Chuck Feldman of the Proviso Herald reports on foreclosures in Proviso Township. According to Feldman, a few communities in Proviso Township had some of the highest rates of new foreclosure cases in the Chicago area in 2007, according to the National Training and Information Center.
NTIC, a Chicago non-profit group that has been working to reduce foreclosures since 1998, released a list in March of the foreclosure rates of 263 Chicagoland communities. The rankings are based on the number of new foreclosure cases per square mile in each community for 2007.
Although its increase in new foreclosure cases between 2006 and 2007 was 7.7 percent, compared to 251 percent in 2007 from 233 percent in 2006, Maywood ranked first for 2007 with 93 new foreclosure cases per square mile.
Maywood Mayor Henderson Yarbrough said he is unsure why the village heads the list.
"I don't know -- unless our community has been targeted because we're a majority minority community," he said. "Maywood is not really a really poor community; our median income is around $38,000. We've tried to educate our residents (about foreclosures) where we can with forums, but often that's after the horses have gotten out of the barn."
High rates of new foreclosures are common throughout the region, and Yarbrough said he believes that's often because those seeking a first-time mortgage or refinancing a home are misled by financial lenders.
"A lot of people get into these deals based on whatever the lender tells them," he said. "Once you get to the closing table, it's hard to get up and walk away. People can be very vulnerable in these situations, and they often are taken advantage of."
In Hillside, foreclosure cases have not been a big problem, Village Administrator Russ Wajda said. Hillside had 38 new foreclosure cases in 2006 and 52 new cases in 2007, according to NTIC.
One reason Hillside has not been hit as hard as other communities is its older population, Wajda said.
"Perhaps most of the homes are paid off," he said. "If there's no mortgage, there's no foreclosure."
In Melrose Park, Mayor Ron Serpico isn't overly concerned that foreclosures in the village increased from 75 in 2006 to 136 in 2007.
"It's a trying time, but we haven't found it to be a tremendous problem for us," Serpico said, adding that Melrose Park may be faring better than some communities because of a low number of home sales.
"There is little the village can do to address foreclosures, he said. "It's up to the state and federal government. That's not part of what we do. Can you imagine if we had any funds, how many people could we save? It's a virtual impossibility."
While the federal government has been concerned with foreclosures, its focus has not been on homeowners, Andrea Frye, NTIC spokeswoman, said.
"Up 'til now, it has to do with how we fix the financial markets and help Wall Street," she said. "We've been screaming for a long time that homeowners need relief."
One of the reasons foreclosures have increased is structural. Mortgage brokers work on commission and get paid up front. The mortgages are then sold to investment companies, and the brokers have no more responsibility.
"Because the commitment to that loan was very short term, what we found was that people were placed into loans that were not going to be permanently affordable," Frye said.
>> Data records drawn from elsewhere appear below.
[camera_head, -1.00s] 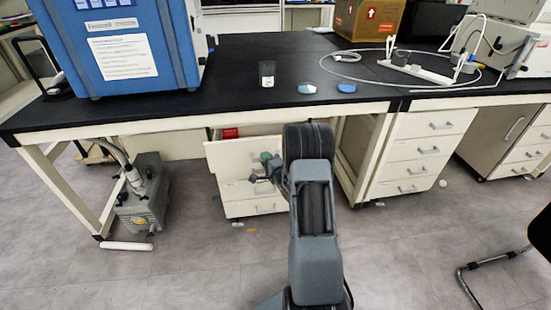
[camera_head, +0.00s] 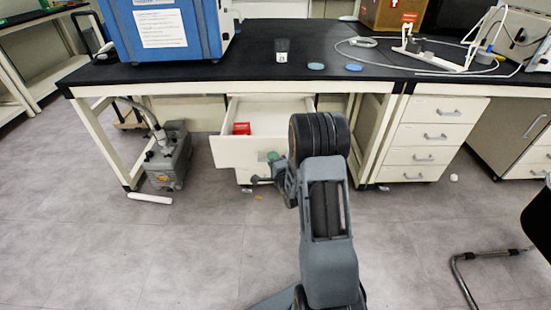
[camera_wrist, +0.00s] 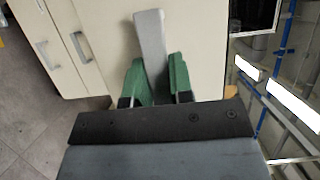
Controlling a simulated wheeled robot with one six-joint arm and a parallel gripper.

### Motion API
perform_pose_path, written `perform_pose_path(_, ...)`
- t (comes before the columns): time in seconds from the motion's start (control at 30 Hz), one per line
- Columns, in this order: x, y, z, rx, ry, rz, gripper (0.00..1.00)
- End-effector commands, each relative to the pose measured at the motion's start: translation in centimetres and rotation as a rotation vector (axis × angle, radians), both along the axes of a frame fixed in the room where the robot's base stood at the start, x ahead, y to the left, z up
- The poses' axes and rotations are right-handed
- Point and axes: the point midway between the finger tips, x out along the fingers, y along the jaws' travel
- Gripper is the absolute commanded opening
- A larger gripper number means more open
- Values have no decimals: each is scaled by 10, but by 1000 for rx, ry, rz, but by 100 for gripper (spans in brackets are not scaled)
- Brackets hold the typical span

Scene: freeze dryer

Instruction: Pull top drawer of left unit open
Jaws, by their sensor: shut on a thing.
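The top drawer (camera_head: 240,152) of the left unit stands pulled out under the bench in the head view, with its inside visible from above. A red item (camera_head: 241,128) lies inside it. In the wrist view, the cream drawer front (camera_wrist: 105,25) fills the upper middle. My gripper (camera_wrist: 155,75) has green fingers closed on the grey drawer handle (camera_wrist: 150,35), one finger on each side. In the head view, my gripper (camera_head: 272,157) is at the drawer front, partly hidden by my arm.
A blue machine (camera_head: 170,30), a dark cup (camera_head: 282,50) and blue discs (camera_head: 316,66) stand on the black bench (camera_head: 240,68). A grey pump (camera_head: 168,165) stands on the floor at left. A right drawer unit (camera_head: 428,135) is closed.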

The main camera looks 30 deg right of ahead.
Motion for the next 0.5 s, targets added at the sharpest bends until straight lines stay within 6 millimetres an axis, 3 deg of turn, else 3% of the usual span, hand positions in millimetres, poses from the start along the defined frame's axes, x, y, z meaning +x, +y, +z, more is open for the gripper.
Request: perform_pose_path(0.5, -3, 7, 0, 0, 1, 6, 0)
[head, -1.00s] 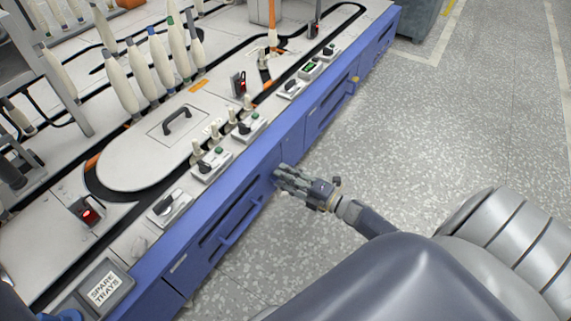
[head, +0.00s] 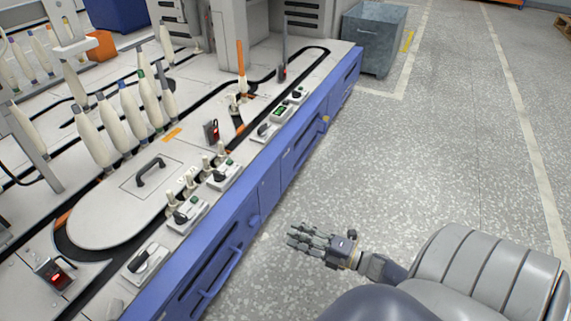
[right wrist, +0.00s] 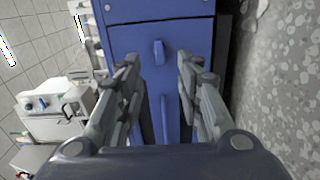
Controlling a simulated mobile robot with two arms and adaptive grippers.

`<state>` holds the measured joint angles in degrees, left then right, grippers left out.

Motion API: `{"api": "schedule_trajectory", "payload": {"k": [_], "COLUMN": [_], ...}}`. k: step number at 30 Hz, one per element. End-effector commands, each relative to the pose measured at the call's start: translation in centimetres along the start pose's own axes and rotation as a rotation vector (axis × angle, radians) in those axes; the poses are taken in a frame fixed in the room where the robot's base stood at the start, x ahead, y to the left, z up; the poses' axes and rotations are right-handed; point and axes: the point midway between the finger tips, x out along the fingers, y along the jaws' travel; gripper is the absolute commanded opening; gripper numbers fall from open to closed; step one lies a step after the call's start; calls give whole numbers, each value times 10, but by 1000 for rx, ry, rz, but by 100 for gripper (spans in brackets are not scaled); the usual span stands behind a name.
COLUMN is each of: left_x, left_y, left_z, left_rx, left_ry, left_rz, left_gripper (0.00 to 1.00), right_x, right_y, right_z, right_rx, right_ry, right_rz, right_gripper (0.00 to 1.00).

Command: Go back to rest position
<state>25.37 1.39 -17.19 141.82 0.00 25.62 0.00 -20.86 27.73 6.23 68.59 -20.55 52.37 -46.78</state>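My right gripper (head: 312,240) is over the bare floor in the head view, to the right of the blue front of the machine. It is apart from the machine. In the right wrist view its two fingers (right wrist: 160,85) stand apart with nothing between them, and a blue panel with a handle (right wrist: 159,52) shows beyond. My left gripper is not in the head view.
The long machine with a blue front (head: 262,195) runs along the left, with several bobbins (head: 130,108) on its top. A grey bin (head: 372,38) stands at the back. The speckled floor (head: 440,150) on the right is clear.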

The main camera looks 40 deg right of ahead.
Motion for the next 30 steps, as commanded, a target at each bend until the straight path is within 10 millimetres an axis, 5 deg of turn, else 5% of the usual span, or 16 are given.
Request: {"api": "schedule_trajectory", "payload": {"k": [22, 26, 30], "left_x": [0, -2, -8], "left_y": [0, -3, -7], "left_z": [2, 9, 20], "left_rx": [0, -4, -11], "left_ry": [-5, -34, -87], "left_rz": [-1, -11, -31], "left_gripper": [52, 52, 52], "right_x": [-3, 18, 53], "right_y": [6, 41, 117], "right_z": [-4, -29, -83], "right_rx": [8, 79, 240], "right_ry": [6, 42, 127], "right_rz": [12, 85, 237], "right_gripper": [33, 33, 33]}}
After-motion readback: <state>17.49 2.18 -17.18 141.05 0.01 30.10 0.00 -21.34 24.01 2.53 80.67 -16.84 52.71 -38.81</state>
An example is adjustable rate loans. A mortgage with a 30-year payback, for example, would start off with a lower or "teaser" interest rate for the first two years. The loan then increases to the full interest rate. For homeowners who are barely making their loan payments at the lower rate, an increase can be deadly.
Jim Shilling, a professor of finance at DePaul University's Center for Real Estate Research, said a number of economic factors have exacerbated the problem.
First, housing prices are down. If housing prices were rising, a homeowner at risk of foreclosure could merely sell their property. In a sinking market, selling would leave the homeowner still owing money.
Second, employment is down, especially higher-paid manufacturing jobs. At the same time, the cost of gasoline is at a record high, leaving homeowners with less money to pay their mortgage.
No one wins when a property is foreclosed upon, Shilling said. The homeowner loses their home and has their credit rating damaged. The neighborhood or community is disrupted.
Also, while foreclosures have been occurring more with lower end homes, the overall real estate market is negatively impacted. It's a bit like climbing a ladder, Shilling said.
"Purchasers of starter homes hope for significant property value gains," he said. "They then trade up to the next rung on the ladder. That increases housing prices. The middle (of the market) trades up, too. If the lower end experiences capital losses, it means less demand for the middle and the high."